Pull out the lines running from the one with "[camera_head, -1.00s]" to the one with "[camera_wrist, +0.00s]", inclusive, word for word. Drop any picture.

(Robot task records)
*-*-*
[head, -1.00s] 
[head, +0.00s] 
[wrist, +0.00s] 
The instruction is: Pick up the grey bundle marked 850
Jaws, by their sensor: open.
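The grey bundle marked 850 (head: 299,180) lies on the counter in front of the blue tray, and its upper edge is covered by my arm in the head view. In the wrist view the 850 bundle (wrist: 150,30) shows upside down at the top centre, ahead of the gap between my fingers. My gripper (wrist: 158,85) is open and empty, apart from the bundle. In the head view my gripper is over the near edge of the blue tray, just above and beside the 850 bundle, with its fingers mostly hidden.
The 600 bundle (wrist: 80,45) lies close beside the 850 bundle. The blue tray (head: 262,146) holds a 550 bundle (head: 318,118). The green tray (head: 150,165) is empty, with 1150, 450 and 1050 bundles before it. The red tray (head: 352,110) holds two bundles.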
*-*-*
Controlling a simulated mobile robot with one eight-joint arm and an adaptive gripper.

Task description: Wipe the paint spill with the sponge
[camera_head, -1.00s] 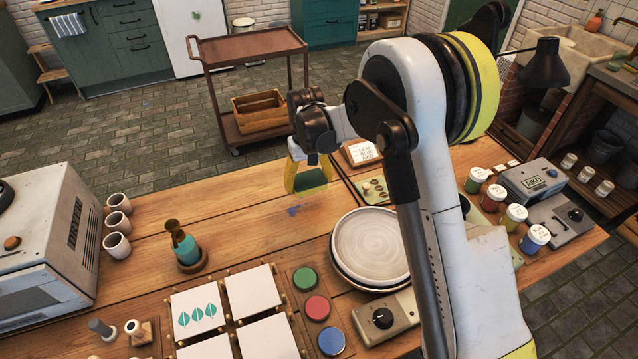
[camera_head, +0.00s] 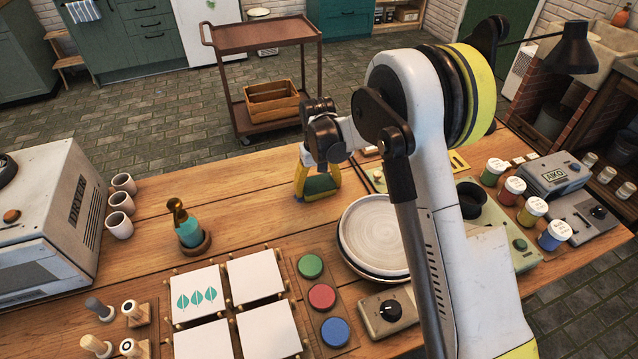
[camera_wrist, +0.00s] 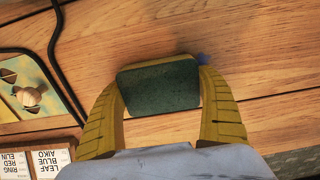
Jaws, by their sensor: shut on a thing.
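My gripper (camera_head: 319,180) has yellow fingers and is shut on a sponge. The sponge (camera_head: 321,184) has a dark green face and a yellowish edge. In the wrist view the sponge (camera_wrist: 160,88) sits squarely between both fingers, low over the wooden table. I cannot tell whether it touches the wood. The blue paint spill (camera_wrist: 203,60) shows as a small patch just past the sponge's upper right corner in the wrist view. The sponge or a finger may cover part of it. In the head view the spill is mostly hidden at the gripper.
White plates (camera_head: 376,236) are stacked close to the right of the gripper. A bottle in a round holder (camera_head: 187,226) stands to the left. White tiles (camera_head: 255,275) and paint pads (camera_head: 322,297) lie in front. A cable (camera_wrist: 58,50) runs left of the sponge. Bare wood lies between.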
*-*-*
# FINISHED EXERCISE
[camera_head, -1.00s] 
[camera_head, +0.00s] 
[camera_wrist, +0.00s] 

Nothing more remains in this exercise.